To Change Your Thinking ...

 

  • Examine the evidence:  Instead of assuming that your impressions of someone are valid, examine the actual evidence for it.  Take a look around at how other people are responding to the same behaviors.  Is it possible that your assessment of that person is off-base?
  • The double-standard method:  Instead of putting someone down in a harsh, critical way, try to look at and respond to their behaviors as if your best friend were exhibiting them.  You might find that if the same behaviors were displayed by someone you love, you would be more willing to overlook them.
  • Thinking in shades of gray:  Instead of thinking about your interactions with someone in all-or-nothing extremes, rate it on a scale from 0-100.  Something that is not a complete success may still be rated as an 80 - far from  the zero you may have given it before.  Rating your interactions with your difficult person this way may cause you to realize that things aren't as bad as you thought.
  • Define terms:  When you catch yourself labeling a whole person with a word like "loser" or "jerk," define your terms.  You'll find there is no definition for loser or jerk, or many of the other negative labels we apply to people.  Be more specific and behavioral - this will force you to factor out specific behaviors and leave the whole person alone.
  • The semantic method:  When you find yourself using words like "always," "never" or "should," substitute language that is not so strong or emotionally loaded, like "sometimes" or "it would be better if."
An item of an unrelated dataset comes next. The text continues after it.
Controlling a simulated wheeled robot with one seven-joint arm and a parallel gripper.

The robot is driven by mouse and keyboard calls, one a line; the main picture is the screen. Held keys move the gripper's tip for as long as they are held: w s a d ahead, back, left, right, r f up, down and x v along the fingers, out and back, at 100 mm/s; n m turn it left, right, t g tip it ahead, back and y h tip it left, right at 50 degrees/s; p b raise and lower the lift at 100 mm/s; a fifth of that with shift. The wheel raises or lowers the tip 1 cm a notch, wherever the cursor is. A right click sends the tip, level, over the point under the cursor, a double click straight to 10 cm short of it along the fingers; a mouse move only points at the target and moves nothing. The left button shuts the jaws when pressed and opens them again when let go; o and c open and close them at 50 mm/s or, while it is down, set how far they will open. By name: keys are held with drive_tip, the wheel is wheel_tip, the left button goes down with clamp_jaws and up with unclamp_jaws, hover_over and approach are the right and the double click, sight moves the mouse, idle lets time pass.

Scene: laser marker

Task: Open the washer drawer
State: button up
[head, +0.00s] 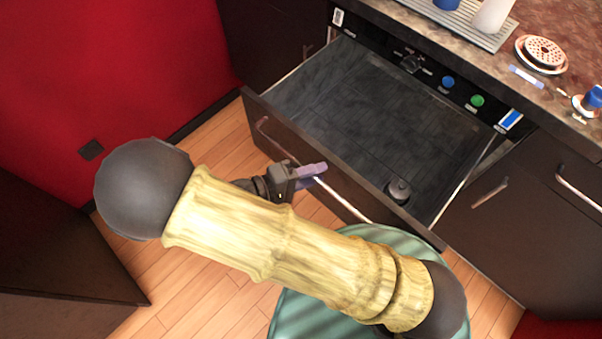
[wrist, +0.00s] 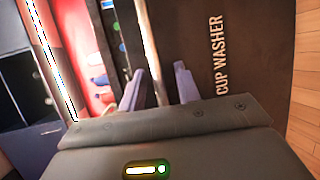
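The washer drawer (head: 285,134) is pulled well out of the dark cabinet, and its grey interior is exposed. Its front panel also shows in the wrist view with the words CUP WASHER (wrist: 222,55). The long metal handle (head: 345,203) runs along the drawer front. My gripper (head: 312,172) is at the middle of this handle. In the wrist view the two purple fingers (wrist: 159,85) stand apart with the handle bar (wrist: 147,35) running between them. A clear gap shows beside the bar, closer to the right finger. Part of the handle is hidden behind my gripper.
A small dark round fitting (head: 398,190) sits inside the drawer near its front right. A control panel with a blue button (head: 448,82) and a green button (head: 477,101) is above it. A teal rounded surface (head: 300,315) is below my arm. Wooden floor (head: 215,160) is clear at left.

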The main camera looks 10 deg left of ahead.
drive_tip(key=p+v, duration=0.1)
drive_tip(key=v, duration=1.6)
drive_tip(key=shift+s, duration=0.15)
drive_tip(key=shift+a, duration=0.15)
  • Re-attribution:  Instead of automatically assuming someone is "bad" and blaming them entirely for the problem, think about the many factors that have contributed to it.  Then focus on solving the problem rather than blaming someone for creating it.
  • Cost analysis:  Make a list of what someone's negative behavior really costs you.  Is it keeping you from doing your job?  Affecing your health?  Ruining relationships?  Or is it only a problem when you focus on it?  For example, Joe annoys those around him at work by talking too loudly on the phone.  A close examination of what this really cost Sue, who sits next to him, revealed that it does cause her to lose concentration during the day, but she actually lost more time by dwelling on it than the actual behavior, itself, cost her.